Thursday, 23 August 2012

Go left, right, left, left, right, then jump up and down and scream

Directions! Ah yes, those things that are great to know if you want to get from A to B. Yes, well, what if you don't know the way to B?

Get a map!
Well, that would be all well and good if dyscalculia didn't get in the way. The condition makes it very hard to read a map, unless very specific directions are labelled at each turning point.

Ask someone!
Dyscalculia can make it very difficult to remember directions, especially if they are only spoken ones. Trouble with left and right orientation is also common. This affects me most for example when someone suddenly says "turn right!" and then I'll panic because I don't instinctively know which way that would be, and I'll most likely end up going the wrong way. It isn't a case of absolutely not knowing it at all, because I know I write with my right hand and my left hand is the indie, less mainstream one.

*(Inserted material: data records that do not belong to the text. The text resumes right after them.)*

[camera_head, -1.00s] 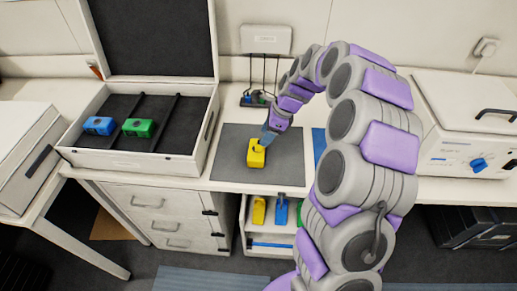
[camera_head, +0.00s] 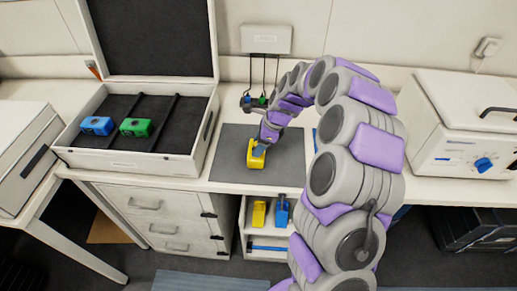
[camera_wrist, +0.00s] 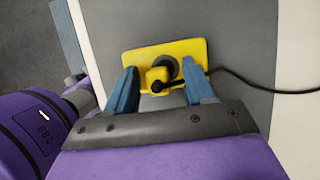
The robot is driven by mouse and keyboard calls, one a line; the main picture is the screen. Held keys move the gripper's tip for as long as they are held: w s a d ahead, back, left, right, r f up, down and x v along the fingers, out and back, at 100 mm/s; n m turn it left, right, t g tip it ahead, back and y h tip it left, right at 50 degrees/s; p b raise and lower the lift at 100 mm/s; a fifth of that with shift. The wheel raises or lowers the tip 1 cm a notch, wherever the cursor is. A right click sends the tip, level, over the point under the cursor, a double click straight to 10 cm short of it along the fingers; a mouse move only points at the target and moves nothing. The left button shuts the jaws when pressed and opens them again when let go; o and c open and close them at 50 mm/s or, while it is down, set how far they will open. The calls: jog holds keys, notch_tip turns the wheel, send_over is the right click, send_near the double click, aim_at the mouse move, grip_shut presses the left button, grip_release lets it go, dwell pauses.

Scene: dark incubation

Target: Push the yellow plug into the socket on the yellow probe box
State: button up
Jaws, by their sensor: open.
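The yellow probe box (camera_head: 257,160) is on the grey mat and looks tilted or turned in the head view. In the wrist view the yellow box (camera_wrist: 190,48) lies ahead of my gripper (camera_wrist: 159,68), with a dark round part on its face. The small yellow plug (camera_wrist: 156,77), with a black cable, sits between my blue fingers, close against that dark part. My fingers are open, with gaps to either side of the plug. Whether the plug is seated in the socket cannot be told. In the head view my gripper (camera_head: 262,147) is at the box's upper right and hides part of it.
An open white case (camera_head: 125,161) at left holds blue (camera_head: 97,125) and green (camera_head: 136,127) boxes. A white device (camera_head: 470,125) stands at right. Cables hang from a wall unit (camera_head: 266,39) behind the mat (camera_head: 225,172). Yellow and blue items sit on the shelf below.

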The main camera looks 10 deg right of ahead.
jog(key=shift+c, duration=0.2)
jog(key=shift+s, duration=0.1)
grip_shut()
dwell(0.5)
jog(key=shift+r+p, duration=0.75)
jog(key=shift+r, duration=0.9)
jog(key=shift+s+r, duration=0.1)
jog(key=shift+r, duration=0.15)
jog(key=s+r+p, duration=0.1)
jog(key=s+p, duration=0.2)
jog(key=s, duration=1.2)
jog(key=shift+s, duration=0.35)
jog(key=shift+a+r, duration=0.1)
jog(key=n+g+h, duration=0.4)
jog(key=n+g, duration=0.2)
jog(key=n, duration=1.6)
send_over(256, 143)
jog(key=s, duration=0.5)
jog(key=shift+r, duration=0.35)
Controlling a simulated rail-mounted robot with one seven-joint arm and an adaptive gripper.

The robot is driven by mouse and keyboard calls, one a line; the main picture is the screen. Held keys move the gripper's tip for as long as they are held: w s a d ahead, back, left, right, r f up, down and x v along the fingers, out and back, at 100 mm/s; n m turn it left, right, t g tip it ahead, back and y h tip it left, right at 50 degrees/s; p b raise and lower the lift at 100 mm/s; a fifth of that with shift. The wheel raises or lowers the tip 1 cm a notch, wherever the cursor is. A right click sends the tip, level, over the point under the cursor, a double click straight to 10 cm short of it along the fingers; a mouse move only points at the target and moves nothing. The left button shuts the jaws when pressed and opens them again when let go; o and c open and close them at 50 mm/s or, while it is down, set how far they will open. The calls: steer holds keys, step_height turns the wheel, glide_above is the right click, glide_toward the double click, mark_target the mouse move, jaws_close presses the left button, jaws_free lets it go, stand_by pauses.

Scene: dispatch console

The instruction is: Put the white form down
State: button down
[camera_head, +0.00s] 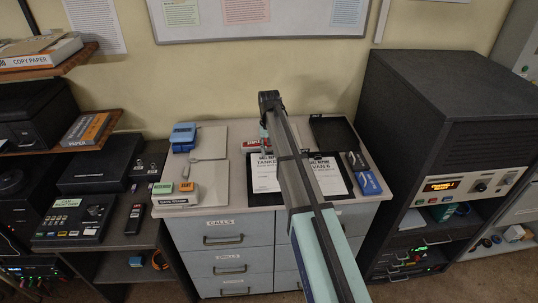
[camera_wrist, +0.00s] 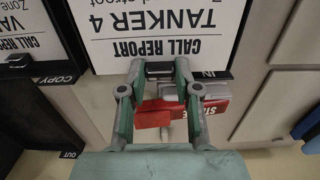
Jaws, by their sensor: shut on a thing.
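The white form, headed CALL REPORT TANKER 4 (camera_wrist: 160,25), shows upside down in the wrist view. My gripper (camera_wrist: 159,72) is shut at the form's heading edge, on a small dark tab there. In the head view the white form (camera_head: 265,178) is over the left part of a black board (camera_head: 263,199), partly hidden by my arm. I cannot tell whether it touches the board. The board carries an IN label beside the form in the wrist view. My fingertips are hidden behind my arm in the head view.
A second form, VAN 6 (camera_head: 328,178), lies to the right on a black board. A red stapler (camera_wrist: 165,113) lies close behind my gripper. An open black tray (camera_head: 338,134) stands at the back right, with blue-fronted items (camera_head: 368,183) beside the forms.

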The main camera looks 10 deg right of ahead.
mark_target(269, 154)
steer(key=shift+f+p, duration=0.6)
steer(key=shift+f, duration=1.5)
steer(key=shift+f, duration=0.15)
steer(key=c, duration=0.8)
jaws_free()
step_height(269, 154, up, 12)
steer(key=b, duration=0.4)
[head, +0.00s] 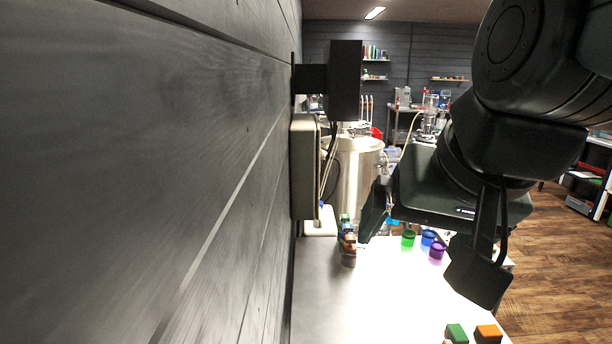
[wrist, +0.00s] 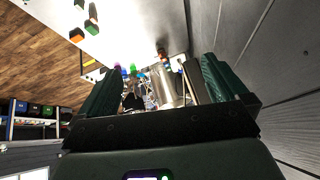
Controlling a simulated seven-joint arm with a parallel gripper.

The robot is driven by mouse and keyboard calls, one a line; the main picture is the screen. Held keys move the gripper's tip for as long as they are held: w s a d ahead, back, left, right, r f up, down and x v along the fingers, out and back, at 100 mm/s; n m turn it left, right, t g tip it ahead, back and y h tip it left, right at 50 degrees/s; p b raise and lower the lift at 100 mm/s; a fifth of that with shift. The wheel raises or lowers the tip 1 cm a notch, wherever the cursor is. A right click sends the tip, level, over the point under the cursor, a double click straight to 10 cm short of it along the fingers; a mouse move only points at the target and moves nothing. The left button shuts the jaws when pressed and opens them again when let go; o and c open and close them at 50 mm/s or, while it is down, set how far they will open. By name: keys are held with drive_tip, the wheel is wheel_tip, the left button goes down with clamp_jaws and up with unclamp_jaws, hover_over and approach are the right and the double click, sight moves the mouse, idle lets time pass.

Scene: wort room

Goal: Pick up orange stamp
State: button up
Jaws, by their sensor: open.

Anyway, getting lost, or feeling like you're in an impossible situation is scary. I had a college induction day a little while ago (about the time I wrote my first entry on here), where all we had to find our way around was a confusing, plan-view map of the entire (huge) campus. I couldn't remember the way to the classroom I had been in earlier that day (in the language department) and the map was useless to me, so I ended up walking into the business studies building, which confused me greatly. Thankfully, my friend had seen me out of a window and came to get me. So basically, the easiest, least stressful way to get around a new place is if you have someone to take you there and to help you familiarise yourself, which isn't always easy to have. This may be true of any person, but for many dyscalculics, as I have explained, the normal options of directions or maps are cancelled out.

I would like to add that today marks the beginning of a project I have set myself. I'm going to create a short film about dyscalculia and what it's like to live with the condition. i have never made anything longer than a music video before so hopefully the outcome will be good!

Thanks for reading.

Early signs and remembering dates

Looking back, now that I know I have dyscalculia, there are things I did when I was young that were early signs of my condition. Obviously at the time I had no idea it meant anything.

One particular thing that sticks out, which I have to stop myself from doing these days (especially as I'm doing a GCSE in history now), is how whenever I was reading a piece of text, if a date came up (for example 1892) I would completely skim over it because in comparison to reading the words, reading a number, especially such a big one, was a much harder task. Nowadays I stop myself and think it out: right, eighteen-ninety-two. I then carefully think about where that date is on a mental time line, so I fully absorb the information.

Now, in history we have to learn a lot of dates. I have surprisingly become quite good at this (for a dyscalculic), but only because of one thing: I remember the shape of the number and then I associate that with the event, for example, the German hyperinflation of 1923. It may sound strange, but it works for me (although I cannot remember birthdays of friends and family to save my life, i might add)! This association with words helps because I love words and language. this is where, like many dyscalculics, I find my area of expertise. i have managed to excel in French at my school, achieving an A at GCSE two years early. The only real trouble I have is the French numbers (it gets very complicated when you get to seventy)!

nth term = success doesn't have to be about maths?

10, 20, 30, 40, 50, 60, 70, 80, 90, 20

70, 71, 72, 73, 74, 75, 76, 77, 78, 79, 90?

I do this almost every time I am counting. I find it harder to count once I get passed 20, as the numbers get bigger. I always have to do a double take when counting in tens after ninety, as I always seem to say 20 instead of 100; maybe because it sounds like nineteen? I don't know. I also often say ninety or sixty after seventy-nine, even though it should obviously be eighty. It just doesn't make sense in my head.

Sequences of numbers can be challenging. Of course, as it is part of the syllabus, we have to do more complicated sequences in GCSE maths class and work out how much it's going up or down by etc. However when they go up by different numbers each time, seeing as I can't hold numbers in my head, it is very difficult to get anywhere at all. And when the nth term gets involved, well, I probably knew what that meant once, for about ten minutes.





...And the Fibonacci sequence sounds like some sort of arrangement of biscuits.